Tout cela sans doute ne manque pas de justesse ; de nouveaux éléments sont entrevus qui viennent s’ajouter à la théorie du contraste et à l’ancienne définition d’Aristote. La science s’en accroît peu à peu ; mais ils restent à l’état de pures assertions isolées, sans se grouper ni se combiner ; il en sera ainsi jusqu’à ce qu’une vraie théorie s’en empare et leur marque sa place et sa fonction dans l’ensemble organique qui doit les réunir en vertu du principe qui seul peut les expliquer.

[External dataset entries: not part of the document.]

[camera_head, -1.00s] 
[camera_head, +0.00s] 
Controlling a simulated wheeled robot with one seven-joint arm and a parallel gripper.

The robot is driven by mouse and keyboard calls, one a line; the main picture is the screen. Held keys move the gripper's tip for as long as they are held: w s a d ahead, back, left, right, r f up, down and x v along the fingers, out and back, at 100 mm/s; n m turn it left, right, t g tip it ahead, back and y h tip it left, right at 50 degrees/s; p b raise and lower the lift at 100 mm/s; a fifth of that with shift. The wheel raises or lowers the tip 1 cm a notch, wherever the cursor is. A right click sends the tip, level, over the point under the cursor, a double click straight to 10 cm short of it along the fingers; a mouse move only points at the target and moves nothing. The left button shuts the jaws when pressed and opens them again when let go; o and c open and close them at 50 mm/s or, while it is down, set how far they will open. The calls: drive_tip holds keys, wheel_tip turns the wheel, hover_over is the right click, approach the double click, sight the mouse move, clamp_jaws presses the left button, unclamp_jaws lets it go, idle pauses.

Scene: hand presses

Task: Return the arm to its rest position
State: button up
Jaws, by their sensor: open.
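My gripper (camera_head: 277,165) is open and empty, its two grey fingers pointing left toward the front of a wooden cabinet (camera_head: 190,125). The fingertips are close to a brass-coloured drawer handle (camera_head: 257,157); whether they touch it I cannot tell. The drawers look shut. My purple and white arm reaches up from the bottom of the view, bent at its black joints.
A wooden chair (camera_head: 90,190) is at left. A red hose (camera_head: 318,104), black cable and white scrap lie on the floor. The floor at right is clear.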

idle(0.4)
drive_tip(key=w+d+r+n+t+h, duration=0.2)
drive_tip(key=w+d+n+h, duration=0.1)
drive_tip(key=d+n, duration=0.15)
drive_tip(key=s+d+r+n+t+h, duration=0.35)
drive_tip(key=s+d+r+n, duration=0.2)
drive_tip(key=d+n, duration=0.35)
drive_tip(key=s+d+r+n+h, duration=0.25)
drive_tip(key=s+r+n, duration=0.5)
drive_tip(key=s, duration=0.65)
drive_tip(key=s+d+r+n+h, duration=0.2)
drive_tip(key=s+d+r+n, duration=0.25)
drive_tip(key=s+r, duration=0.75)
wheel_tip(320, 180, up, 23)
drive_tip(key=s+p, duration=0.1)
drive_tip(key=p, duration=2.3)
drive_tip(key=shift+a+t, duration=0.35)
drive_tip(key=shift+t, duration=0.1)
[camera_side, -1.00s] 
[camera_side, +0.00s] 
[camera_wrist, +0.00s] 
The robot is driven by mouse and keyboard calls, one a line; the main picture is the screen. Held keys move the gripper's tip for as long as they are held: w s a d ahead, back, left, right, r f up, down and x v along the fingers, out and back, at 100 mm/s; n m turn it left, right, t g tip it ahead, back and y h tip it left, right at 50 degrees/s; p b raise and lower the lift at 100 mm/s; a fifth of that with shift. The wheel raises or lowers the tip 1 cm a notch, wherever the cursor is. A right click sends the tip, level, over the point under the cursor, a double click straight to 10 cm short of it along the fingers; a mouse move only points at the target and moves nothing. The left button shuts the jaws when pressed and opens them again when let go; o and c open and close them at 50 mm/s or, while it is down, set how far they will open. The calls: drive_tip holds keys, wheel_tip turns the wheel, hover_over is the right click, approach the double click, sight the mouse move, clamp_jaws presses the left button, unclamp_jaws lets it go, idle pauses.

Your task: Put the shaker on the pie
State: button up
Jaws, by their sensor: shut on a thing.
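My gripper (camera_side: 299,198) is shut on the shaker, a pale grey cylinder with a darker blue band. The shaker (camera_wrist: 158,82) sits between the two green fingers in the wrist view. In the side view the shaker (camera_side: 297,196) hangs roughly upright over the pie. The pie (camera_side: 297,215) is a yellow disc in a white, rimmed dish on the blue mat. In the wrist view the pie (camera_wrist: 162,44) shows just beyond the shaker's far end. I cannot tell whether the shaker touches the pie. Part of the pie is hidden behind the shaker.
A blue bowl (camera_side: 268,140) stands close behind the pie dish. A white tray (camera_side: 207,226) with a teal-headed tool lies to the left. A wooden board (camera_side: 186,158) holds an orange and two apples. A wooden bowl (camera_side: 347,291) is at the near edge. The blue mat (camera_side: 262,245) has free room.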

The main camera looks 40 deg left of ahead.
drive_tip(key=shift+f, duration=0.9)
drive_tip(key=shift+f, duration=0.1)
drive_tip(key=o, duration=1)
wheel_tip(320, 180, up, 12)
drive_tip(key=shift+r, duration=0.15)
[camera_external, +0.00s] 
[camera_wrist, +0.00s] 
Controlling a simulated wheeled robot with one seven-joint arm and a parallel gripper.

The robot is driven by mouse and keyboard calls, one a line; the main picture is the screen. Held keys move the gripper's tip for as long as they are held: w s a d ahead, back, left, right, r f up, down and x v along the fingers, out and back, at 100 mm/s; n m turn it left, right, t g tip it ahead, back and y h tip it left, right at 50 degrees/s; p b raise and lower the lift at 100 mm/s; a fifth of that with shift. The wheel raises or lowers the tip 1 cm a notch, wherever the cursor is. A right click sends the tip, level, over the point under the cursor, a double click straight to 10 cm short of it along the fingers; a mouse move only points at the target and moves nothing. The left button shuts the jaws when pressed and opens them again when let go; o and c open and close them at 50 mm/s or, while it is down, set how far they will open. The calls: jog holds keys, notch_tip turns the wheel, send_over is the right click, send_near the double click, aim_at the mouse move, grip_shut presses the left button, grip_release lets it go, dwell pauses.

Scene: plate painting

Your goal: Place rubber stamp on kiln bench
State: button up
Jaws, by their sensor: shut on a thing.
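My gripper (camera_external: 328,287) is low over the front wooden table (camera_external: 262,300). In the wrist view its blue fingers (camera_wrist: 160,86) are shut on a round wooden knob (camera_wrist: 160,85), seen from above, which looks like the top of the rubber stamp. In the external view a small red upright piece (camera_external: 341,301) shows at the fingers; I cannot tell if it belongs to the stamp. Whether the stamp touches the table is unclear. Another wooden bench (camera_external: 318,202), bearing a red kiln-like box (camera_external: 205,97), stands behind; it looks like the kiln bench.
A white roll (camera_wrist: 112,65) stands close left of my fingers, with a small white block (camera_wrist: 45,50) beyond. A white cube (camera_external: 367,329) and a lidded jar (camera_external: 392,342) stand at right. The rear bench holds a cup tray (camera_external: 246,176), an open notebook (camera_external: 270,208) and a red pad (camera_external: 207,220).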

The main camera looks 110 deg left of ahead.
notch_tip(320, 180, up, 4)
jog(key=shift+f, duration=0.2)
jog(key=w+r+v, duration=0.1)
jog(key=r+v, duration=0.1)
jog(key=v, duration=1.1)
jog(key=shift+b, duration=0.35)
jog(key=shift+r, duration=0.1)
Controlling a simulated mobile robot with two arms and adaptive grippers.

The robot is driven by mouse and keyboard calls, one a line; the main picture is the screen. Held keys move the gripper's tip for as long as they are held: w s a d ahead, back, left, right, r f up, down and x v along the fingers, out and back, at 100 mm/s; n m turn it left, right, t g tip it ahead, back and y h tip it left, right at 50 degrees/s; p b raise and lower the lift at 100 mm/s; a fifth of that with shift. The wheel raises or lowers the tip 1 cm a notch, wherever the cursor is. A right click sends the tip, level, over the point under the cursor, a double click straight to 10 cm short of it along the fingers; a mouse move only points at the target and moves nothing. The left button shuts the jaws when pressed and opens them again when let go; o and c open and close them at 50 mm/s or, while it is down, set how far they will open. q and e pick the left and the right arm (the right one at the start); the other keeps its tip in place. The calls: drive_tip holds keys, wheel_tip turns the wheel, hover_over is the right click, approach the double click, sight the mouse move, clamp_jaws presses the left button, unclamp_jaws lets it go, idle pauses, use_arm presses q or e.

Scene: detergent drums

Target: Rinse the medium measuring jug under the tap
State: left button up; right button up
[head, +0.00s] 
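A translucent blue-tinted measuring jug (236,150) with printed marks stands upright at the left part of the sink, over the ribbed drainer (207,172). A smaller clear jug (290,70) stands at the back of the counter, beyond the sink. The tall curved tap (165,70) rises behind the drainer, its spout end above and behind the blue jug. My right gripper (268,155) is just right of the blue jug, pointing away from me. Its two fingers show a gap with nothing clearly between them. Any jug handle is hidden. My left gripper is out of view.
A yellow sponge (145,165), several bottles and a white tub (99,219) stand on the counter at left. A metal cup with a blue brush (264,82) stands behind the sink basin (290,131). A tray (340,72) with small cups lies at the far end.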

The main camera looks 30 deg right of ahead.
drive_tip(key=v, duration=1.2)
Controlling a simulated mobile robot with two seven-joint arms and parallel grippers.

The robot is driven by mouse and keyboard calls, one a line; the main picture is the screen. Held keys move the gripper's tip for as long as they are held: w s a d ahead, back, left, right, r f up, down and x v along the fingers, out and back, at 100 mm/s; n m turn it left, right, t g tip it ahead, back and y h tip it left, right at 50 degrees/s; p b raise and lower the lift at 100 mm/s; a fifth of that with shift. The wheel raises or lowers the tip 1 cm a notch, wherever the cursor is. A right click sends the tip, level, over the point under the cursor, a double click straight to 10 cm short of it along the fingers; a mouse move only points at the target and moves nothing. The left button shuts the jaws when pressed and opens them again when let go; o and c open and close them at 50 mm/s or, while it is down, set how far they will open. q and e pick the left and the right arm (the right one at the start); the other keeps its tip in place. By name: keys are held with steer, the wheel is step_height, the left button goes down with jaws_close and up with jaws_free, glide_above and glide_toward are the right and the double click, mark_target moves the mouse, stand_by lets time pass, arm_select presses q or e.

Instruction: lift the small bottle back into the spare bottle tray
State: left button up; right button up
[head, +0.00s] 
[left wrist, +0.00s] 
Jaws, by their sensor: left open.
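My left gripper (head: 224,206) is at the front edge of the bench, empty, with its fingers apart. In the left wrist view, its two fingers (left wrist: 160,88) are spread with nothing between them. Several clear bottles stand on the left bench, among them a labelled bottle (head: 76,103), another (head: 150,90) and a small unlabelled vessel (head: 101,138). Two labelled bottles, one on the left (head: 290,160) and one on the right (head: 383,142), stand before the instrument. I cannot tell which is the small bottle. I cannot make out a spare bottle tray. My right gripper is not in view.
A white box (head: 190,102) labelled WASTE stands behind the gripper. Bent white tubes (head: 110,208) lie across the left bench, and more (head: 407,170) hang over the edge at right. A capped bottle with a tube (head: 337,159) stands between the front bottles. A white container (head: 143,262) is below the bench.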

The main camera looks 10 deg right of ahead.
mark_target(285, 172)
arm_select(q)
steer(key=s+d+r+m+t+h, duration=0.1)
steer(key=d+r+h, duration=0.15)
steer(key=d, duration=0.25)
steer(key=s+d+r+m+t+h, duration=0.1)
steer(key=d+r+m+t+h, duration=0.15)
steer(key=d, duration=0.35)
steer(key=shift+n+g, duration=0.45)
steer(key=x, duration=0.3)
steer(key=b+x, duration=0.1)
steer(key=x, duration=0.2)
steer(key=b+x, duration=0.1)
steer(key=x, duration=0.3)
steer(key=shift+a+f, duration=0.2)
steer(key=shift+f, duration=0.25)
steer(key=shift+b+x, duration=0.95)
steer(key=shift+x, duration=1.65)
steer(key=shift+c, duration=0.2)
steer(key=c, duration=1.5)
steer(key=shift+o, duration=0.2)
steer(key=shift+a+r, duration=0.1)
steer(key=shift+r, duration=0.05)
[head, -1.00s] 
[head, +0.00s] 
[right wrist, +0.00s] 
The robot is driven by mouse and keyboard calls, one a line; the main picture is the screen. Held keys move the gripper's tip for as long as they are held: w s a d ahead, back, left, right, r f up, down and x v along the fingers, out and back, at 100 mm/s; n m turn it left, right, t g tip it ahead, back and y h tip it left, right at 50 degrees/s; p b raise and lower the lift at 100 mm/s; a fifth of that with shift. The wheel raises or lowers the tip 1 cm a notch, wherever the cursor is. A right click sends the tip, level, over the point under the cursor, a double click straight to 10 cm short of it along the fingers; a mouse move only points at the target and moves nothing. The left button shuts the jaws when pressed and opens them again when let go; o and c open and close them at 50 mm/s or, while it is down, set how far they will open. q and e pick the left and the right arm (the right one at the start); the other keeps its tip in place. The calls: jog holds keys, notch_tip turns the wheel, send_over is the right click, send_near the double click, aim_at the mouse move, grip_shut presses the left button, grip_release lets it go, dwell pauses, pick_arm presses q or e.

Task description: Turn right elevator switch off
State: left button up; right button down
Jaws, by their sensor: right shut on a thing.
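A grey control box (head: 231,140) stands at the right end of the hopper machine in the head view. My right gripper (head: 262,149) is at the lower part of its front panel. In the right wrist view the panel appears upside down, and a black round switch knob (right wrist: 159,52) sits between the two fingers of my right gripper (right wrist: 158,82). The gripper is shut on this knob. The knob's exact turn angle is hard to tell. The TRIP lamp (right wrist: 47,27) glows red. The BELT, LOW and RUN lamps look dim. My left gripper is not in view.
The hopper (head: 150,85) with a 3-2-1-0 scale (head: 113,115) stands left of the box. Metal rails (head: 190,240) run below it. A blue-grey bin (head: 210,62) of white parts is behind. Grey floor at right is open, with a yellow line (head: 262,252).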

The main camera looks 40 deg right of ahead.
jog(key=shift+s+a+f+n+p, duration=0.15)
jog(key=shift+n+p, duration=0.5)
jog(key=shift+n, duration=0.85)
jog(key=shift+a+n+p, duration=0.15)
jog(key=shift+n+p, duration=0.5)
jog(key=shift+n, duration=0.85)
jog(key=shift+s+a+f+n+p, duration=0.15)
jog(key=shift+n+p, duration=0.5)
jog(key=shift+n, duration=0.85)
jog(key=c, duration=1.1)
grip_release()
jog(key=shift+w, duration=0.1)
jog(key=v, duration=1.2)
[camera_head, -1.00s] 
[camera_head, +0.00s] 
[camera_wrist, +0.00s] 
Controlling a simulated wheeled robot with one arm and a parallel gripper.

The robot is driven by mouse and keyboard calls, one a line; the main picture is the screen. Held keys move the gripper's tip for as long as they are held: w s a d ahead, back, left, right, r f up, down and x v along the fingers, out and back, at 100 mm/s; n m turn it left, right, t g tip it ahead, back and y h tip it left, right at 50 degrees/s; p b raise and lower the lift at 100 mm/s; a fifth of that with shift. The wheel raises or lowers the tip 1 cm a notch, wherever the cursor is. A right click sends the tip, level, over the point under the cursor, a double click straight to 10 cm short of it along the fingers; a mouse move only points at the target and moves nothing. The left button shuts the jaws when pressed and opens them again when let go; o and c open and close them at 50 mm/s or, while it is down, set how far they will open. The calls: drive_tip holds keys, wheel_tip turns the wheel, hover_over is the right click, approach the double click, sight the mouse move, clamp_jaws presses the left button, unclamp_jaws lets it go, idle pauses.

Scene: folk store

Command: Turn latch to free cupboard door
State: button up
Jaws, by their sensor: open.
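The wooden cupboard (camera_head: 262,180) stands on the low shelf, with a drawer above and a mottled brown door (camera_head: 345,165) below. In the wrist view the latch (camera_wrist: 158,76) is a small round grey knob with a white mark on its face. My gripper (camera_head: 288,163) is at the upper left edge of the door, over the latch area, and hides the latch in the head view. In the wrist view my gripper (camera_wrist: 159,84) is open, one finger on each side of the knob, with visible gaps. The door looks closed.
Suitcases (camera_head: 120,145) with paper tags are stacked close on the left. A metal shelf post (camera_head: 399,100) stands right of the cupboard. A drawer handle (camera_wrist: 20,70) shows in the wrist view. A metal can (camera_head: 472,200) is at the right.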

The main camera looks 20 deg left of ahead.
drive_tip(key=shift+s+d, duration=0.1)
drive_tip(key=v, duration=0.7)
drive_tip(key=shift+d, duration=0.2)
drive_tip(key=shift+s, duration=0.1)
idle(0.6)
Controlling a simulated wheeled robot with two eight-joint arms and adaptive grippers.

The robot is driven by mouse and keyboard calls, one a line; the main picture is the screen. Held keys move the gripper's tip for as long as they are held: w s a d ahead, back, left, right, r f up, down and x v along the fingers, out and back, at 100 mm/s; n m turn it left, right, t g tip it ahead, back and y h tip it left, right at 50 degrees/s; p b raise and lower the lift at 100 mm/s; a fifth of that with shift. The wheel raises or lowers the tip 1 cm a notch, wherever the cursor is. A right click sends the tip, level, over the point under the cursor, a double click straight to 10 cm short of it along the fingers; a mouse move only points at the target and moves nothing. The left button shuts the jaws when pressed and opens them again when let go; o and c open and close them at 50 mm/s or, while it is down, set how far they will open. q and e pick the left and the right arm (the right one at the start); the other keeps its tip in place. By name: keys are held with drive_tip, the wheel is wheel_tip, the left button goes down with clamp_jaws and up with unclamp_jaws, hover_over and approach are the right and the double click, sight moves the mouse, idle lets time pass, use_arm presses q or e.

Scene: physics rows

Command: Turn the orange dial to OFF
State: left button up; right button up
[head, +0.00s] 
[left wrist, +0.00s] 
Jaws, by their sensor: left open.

Meiners ne se borne pas à recueillir ces résultats ; il essaye une formule plus hardie. Il exige que l’union ou le rapprochement que produit le contraste « soit au plus haut degré absurde ou contradictoire ». Tout cela peut être vrai, mais reste à l’état d’hypothèse. Où est la preuve tirée de l’observation ou du raisonnement qui justifie ces assertions ?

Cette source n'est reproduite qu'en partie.